═══ Provided records

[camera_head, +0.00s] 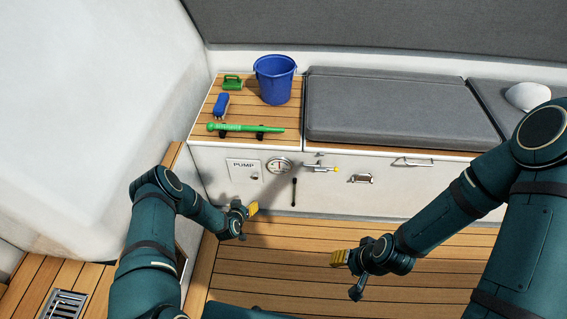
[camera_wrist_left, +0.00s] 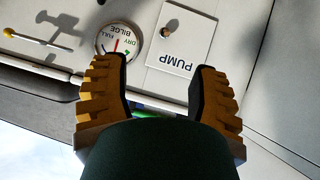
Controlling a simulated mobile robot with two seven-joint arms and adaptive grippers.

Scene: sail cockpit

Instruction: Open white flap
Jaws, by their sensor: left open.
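A white square flap marked PUMP (camera_head: 240,168) sits in the white front of the bench locker and looks closed. In the left wrist view the flap (camera_wrist_left: 183,45) appears upside down, with a small round knob (camera_wrist_left: 171,26) on it. My left gripper (camera_head: 250,209) is below the flap in the head view. In the left wrist view my left gripper (camera_wrist_left: 160,68) is open and empty, its yellow fingers apart, with the flap beyond the fingertips. My right gripper (camera_head: 339,257) hangs over the floor, away from the flap; its opening does not show clearly.
A round bilge gauge (camera_head: 279,166) and a yellow-tipped lever (camera_head: 322,168) are right of the flap. The wooden floor (camera_head: 300,285) is clear.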

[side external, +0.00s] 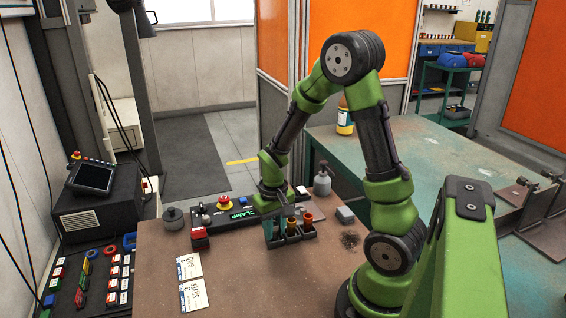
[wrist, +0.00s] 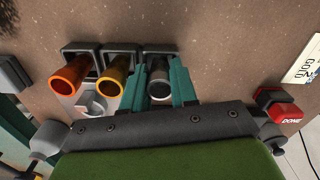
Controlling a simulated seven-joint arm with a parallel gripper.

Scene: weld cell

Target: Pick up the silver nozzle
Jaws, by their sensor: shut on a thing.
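My gripper (wrist: 160,80) points down with its two teal fingers closed on either side of the silver nozzle (wrist: 160,88). The nozzle is upright, at its square black socket in the holder (wrist: 158,50); I cannot tell whether it is lifted. An orange-copper nozzle (wrist: 70,76) and a gold nozzle (wrist: 112,80) stand to its left in the wrist view. In the side view my gripper (side external: 273,229) is at the left end of the black holder (side external: 292,240), beside the other two nozzles. The silver nozzle is mostly hidden there by the fingers.
A clamp panel with a red button (side external: 224,202) lies behind the holder. A grey bottle (side external: 322,180) and a grey block (side external: 345,215) stand to the right. Printed cards (side external: 189,266) lie at the left front. A red DONE button (wrist: 284,113) sits right in the wrist view.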

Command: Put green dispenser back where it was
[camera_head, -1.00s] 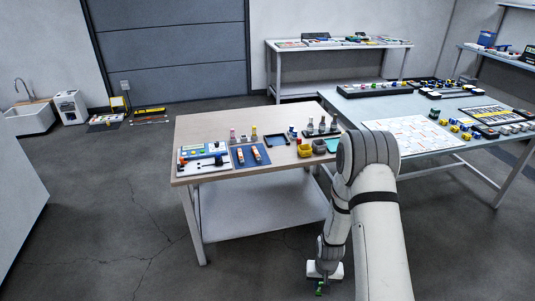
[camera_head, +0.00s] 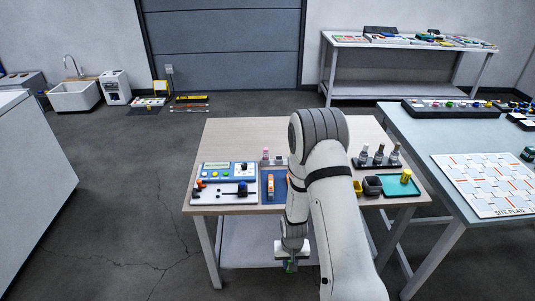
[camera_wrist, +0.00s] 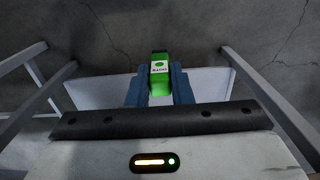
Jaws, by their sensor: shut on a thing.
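The green dispenser, with a white label, is between the two blue fingers of my gripper in the wrist view (camera_wrist: 159,72). My gripper (camera_wrist: 158,88) is shut on it, and the dispenser's lower part is hidden by the gripper. In the head view my gripper (camera_head: 291,262) hangs low at the front of the wood-topped table (camera_head: 235,140), below the level of its top. Only a small green part of the dispenser (camera_head: 291,267) shows there. My arm hides part of the tabletop.
The tabletop holds a control panel (camera_head: 228,172), a blue mat (camera_head: 264,198), a black rack (camera_head: 375,163) of bottles and a teal tray (camera_head: 398,191). A grey-blue table (camera_head: 415,140) stands at right, a white cabinet (camera_head: 35,160) at left. The floor between is clear.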

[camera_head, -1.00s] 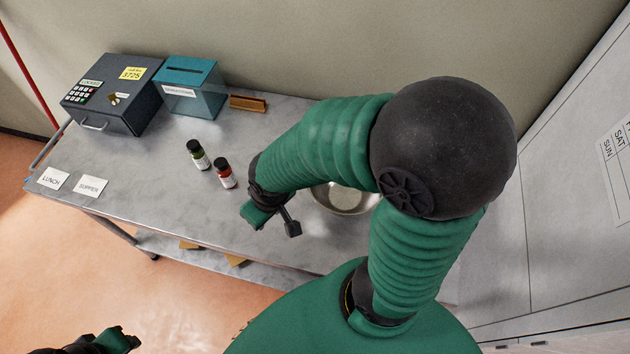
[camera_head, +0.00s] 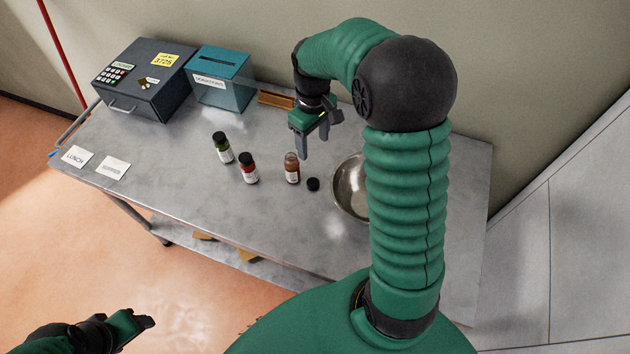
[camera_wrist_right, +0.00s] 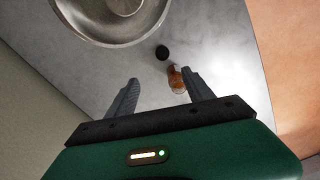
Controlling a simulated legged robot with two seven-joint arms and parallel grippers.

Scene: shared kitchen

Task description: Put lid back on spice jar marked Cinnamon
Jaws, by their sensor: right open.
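An open jar of brown spice (camera_head: 292,169) stands upright on the metal table, its label too small to read. It also shows in the right wrist view (camera_wrist_right: 175,78), near one fingertip. A loose black lid (camera_head: 313,184) lies on the table just right of the jar; it also shows in the right wrist view (camera_wrist_right: 162,52). My right gripper (camera_head: 317,150) is open and empty, above the table and behind the jar, fingers pointing down. In the right wrist view, its fingers (camera_wrist_right: 162,88) are wide apart. My left gripper (camera_head: 148,322) is at the lower left, away from the table; its jaws are unclear.
Jars with green (camera_head: 222,148) and red (camera_head: 248,168) contents, both black-lidded, stand left of the open jar. A metal bowl (camera_head: 346,190) stands right of the lid. A grey lockbox (camera_head: 140,92), a teal donation box (camera_head: 222,92) and a wooden block (camera_head: 272,98) line the back.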

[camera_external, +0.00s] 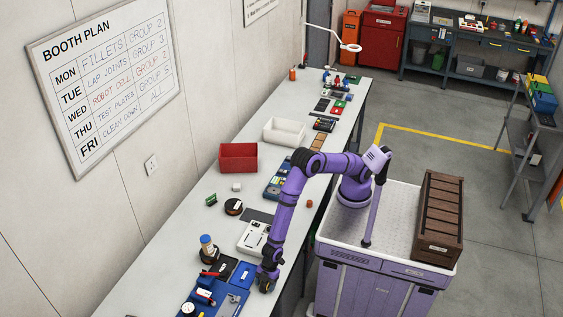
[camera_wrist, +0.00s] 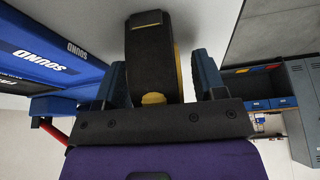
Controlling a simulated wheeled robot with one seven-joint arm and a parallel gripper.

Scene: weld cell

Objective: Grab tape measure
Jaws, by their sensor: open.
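In the wrist view a black and yellow rounded object, which looks like the tape measure (camera_wrist: 155,58), stands between the two fingers of my gripper (camera_wrist: 161,80). The fingers are apart, one on each side of it; I cannot tell whether either touches it. In the external view my gripper (camera_external: 266,283) is low at the front edge of the bench, and the tape measure is mostly hidden there by the gripper.
A blue lettered box (camera_wrist: 55,52) is close on the left in the wrist view. The white bench (camera_external: 165,262) also holds a white device (camera_external: 254,237), a capped bottle (camera_external: 208,246), a red bin (camera_external: 238,157) and a white bin (camera_external: 284,131). A whiteboard hangs on the wall.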

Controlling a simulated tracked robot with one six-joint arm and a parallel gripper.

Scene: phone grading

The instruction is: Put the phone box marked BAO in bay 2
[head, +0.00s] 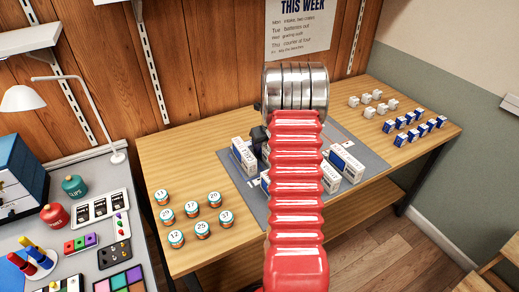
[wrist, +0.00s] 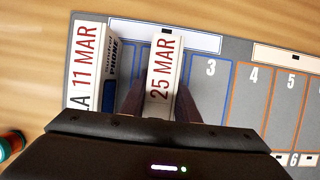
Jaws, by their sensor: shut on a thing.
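In the wrist view my gripper (wrist: 159,95) is shut on a white phone box with 25 MAR on top (wrist: 164,62). The name on this box is hidden under my gripper. The held box is over the grey mat (wrist: 233,47), just left of the bay marked 3 (wrist: 211,95); the bay number under it is covered. I cannot tell whether it touches the mat. In the head view my red arm hides most of my gripper.
Bays 3, 4 (wrist: 251,100) and 5 (wrist: 287,105) look empty where seen. In the head view, white boxes stand at the mat's left (head: 243,155) and right (head: 347,160). Numbered jars (head: 194,230) stand front left; small blue boxes (head: 408,124) are at right.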

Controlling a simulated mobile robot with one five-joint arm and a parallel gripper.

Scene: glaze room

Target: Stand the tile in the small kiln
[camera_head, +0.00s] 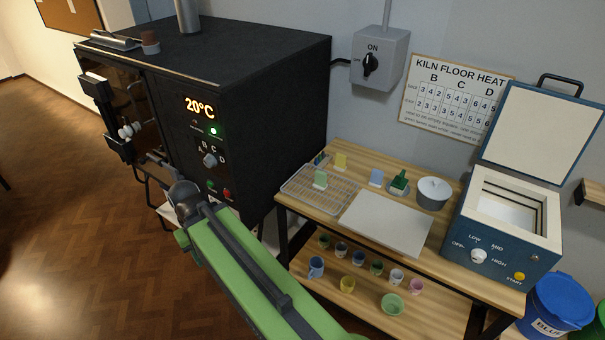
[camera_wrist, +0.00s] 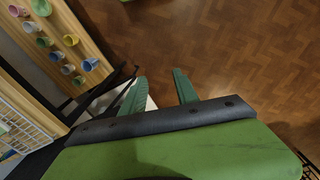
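The small kiln (camera_head: 510,230) is the blue box at the right end of the bench, with its lid (camera_head: 545,130) raised and its pale chamber open at the top. I cannot tell which tile is meant. My gripper (camera_wrist: 160,75) shows two green fingers apart with nothing between them, over the floor, left of the bench.
A large black kiln (camera_head: 250,90) reading 20°C stands at the left, close to my arm. Several cups stand on the lower shelf (camera_head: 370,305).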

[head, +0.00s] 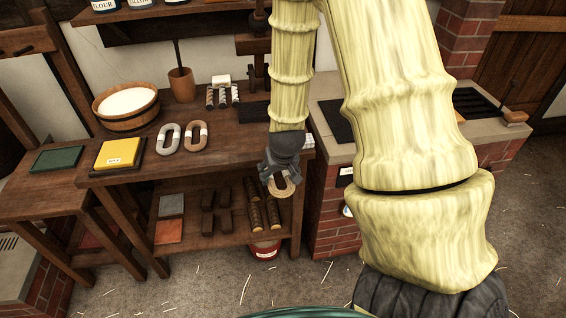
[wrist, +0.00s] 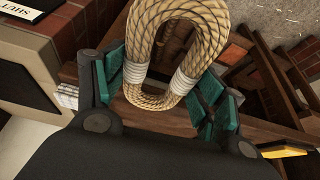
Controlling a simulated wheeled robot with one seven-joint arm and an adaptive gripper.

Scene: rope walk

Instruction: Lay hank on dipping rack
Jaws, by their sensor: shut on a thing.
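A tan rope hank (head: 284,192), an oval loop with white bindings, hangs in my gripper (head: 272,174) in front of the wooden bench's right end. In the wrist view the hank (wrist: 158,88) stands between the teal finger pads of my gripper (wrist: 155,90), which is shut on it. The hank is clear of the bench top. I cannot tell for sure which thing is the dipping rack. A dark slatted piece (head: 254,112) lies on the bench, and a dark grate (head: 474,102) lies on the brick counter at the right; my arm partly hides that counter.
A red bucket (head: 265,249) stands beneath. The front floor is open.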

══════

Output the entries above exactly, without their pictures.

Solution>
[camera_head, +0.00s] 
[camera_wrist_left, +0.00s] 
Controlling a simulated mobile robot with two seven-joint arms and adaptive grippers.

Scene: sail cockpit

Instruction: Open white flap
Jaws, by their sensor: left open.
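A white square flap marked PUMP (camera_head: 240,168) sits in the white front of the bench locker and looks closed. In the left wrist view the flap (camera_wrist_left: 183,45) appears upside down, with a small round knob (camera_wrist_left: 171,26) on it. My left gripper (camera_head: 250,209) is below the flap in the head view. In the left wrist view my left gripper (camera_wrist_left: 160,68) is open and empty, its yellow fingers apart, with the flap beyond the fingertips. My right gripper (camera_head: 339,257) hangs over the floor, away from the flap; its opening does not show clearly.
A round bilge gauge (camera_head: 279,166) and a yellow-tipped lever (camera_head: 322,168) are right of the flap. The wooden floor (camera_head: 300,285) is clear.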

[side external, +0.00s] 
[wrist, +0.00s] 
Controlling a simulated seven-joint arm with a parallel gripper.

Scene: weld cell

Target: Pick up the silver nozzle
Jaws, by their sensor: shut on a thing.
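My gripper (wrist: 160,80) points down with its two teal fingers closed on either side of the silver nozzle (wrist: 160,88). The nozzle is upright, at its square black socket in the holder (wrist: 158,50); I cannot tell whether it is lifted. An orange-copper nozzle (wrist: 70,76) and a gold nozzle (wrist: 112,80) stand to its left in the wrist view. In the side view my gripper (side external: 273,229) is at the left end of the black holder (side external: 292,240), beside the other two nozzles. The silver nozzle is mostly hidden there by the fingers.
A clamp panel with a red button (side external: 224,202) lies behind the holder. A grey bottle (side external: 322,180) and a grey block (side external: 345,215) stand to the right. Printed cards (side external: 189,266) lie at the left front. A red DONE button (wrist: 284,113) sits right in the wrist view.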

Command: Put green dispenser back where it was
[camera_head, -1.00s] 
[camera_head, +0.00s] 
[camera_wrist, +0.00s] 
Jaws, by their sensor: shut on a thing.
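The green dispenser, with a white label, is between the two blue fingers of my gripper in the wrist view (camera_wrist: 159,72). My gripper (camera_wrist: 158,88) is shut on it, and the dispenser's lower part is hidden by the gripper. In the head view my gripper (camera_head: 291,262) hangs low at the front of the wood-topped table (camera_head: 235,140), below the level of its top. Only a small green part of the dispenser (camera_head: 291,267) shows there. My arm hides part of the tabletop.
The tabletop holds a control panel (camera_head: 228,172), a blue mat (camera_head: 264,198), a black rack (camera_head: 375,163) of bottles and a teal tray (camera_head: 398,191). A grey-blue table (camera_head: 415,140) stands at right, a white cabinet (camera_head: 35,160) at left. The floor between is clear.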

[camera_head, -1.00s] 
[camera_head, +0.00s] 
[camera_wrist_right, +0.00s] 
Controlling a simulated legged robot with two seven-joint arms and parallel grippers.

Scene: shared kitchen

Task description: Put lid back on spice jar marked Cinnamon
Jaws, by their sensor: right open.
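An open jar of brown spice (camera_head: 292,169) stands upright on the metal table, its label too small to read. It also shows in the right wrist view (camera_wrist_right: 175,78), near one fingertip. A loose black lid (camera_head: 313,184) lies on the table just right of the jar; it also shows in the right wrist view (camera_wrist_right: 162,52). My right gripper (camera_head: 317,150) is open and empty, above the table and behind the jar, fingers pointing down. In the right wrist view, its fingers (camera_wrist_right: 162,88) are wide apart. My left gripper (camera_head: 148,322) is at the lower left, away from the table; its jaws are unclear.
Jars with green (camera_head: 222,148) and red (camera_head: 248,168) contents, both black-lidded, stand left of the open jar. A metal bowl (camera_head: 346,190) stands right of the lid. A grey lockbox (camera_head: 140,92), a teal donation box (camera_head: 222,92) and a wooden block (camera_head: 272,98) line the back.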

[camera_external, +0.00s] 
[camera_wrist, +0.00s] 
Controlling a simulated wheeled robot with one seven-joint arm and a parallel gripper.

Scene: weld cell

Objective: Grab tape measure
Jaws, by their sensor: open.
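In the wrist view a black and yellow rounded object, which looks like the tape measure (camera_wrist: 155,58), stands between the two fingers of my gripper (camera_wrist: 161,80). The fingers are apart, one on each side of it; I cannot tell whether either touches it. In the external view my gripper (camera_external: 266,283) is low at the front edge of the bench, and the tape measure is mostly hidden there by the gripper.
A blue lettered box (camera_wrist: 55,52) is close on the left in the wrist view. The white bench (camera_external: 165,262) also holds a white device (camera_external: 254,237), a capped bottle (camera_external: 208,246), a red bin (camera_external: 238,157) and a white bin (camera_external: 284,131). A whiteboard hangs on the wall.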

Controlling a simulated tracked robot with one six-joint arm and a parallel gripper.

Scene: phone grading

The instruction is: Put the phone box marked BAO in bay 2
[head, +0.00s] 
[wrist, +0.00s] 
Jaws, by their sensor: shut on a thing.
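In the wrist view my gripper (wrist: 159,95) is shut on a white phone box with 25 MAR on top (wrist: 164,62). The name on this box is hidden under my gripper. The held box is over the grey mat (wrist: 233,47), just left of the bay marked 3 (wrist: 211,95); the bay number under it is covered. I cannot tell whether it touches the mat. In the head view my red arm hides most of my gripper.
Bays 3, 4 (wrist: 251,100) and 5 (wrist: 287,105) look empty where seen. In the head view, white boxes stand at the mat's left (head: 243,155) and right (head: 347,160). Numbered jars (head: 194,230) stand front left; small blue boxes (head: 408,124) are at right.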

Controlling a simulated mobile robot with one five-joint arm and a parallel gripper.

Scene: glaze room

Target: Stand the tile in the small kiln
[camera_head, +0.00s] 
[camera_wrist, +0.00s] 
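The small kiln (camera_head: 510,230) is the blue box at the right end of the bench, with its lid (camera_head: 545,130) raised and its pale chamber open at the top. I cannot tell which tile is meant. My gripper (camera_wrist: 160,75) shows two green fingers apart with nothing between them, over the floor, left of the bench.
A large black kiln (camera_head: 250,90) reading 20°C stands at the left, close to my arm. Several cups stand on the lower shelf (camera_head: 370,305).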

[head, +0.00s] 
[wrist, +0.00s] 
Controlling a simulated wheeled robot with one seven-joint arm and an adaptive gripper.

Scene: rope walk

Instruction: Lay hank on dipping rack
Jaws, by their sensor: shut on a thing.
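A tan rope hank (head: 284,192), an oval loop with white bindings, hangs in my gripper (head: 272,174) in front of the wooden bench's right end. In the wrist view the hank (wrist: 158,88) stands between the teal finger pads of my gripper (wrist: 155,90), which is shut on it. The hank is clear of the bench top. I cannot tell for sure which thing is the dipping rack. A dark slatted piece (head: 254,112) lies on the bench, and a dark grate (head: 474,102) lies on the brick counter at the right; my arm partly hides that counter.
A red bucket (head: 265,249) stands beneath. The front floor is open.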

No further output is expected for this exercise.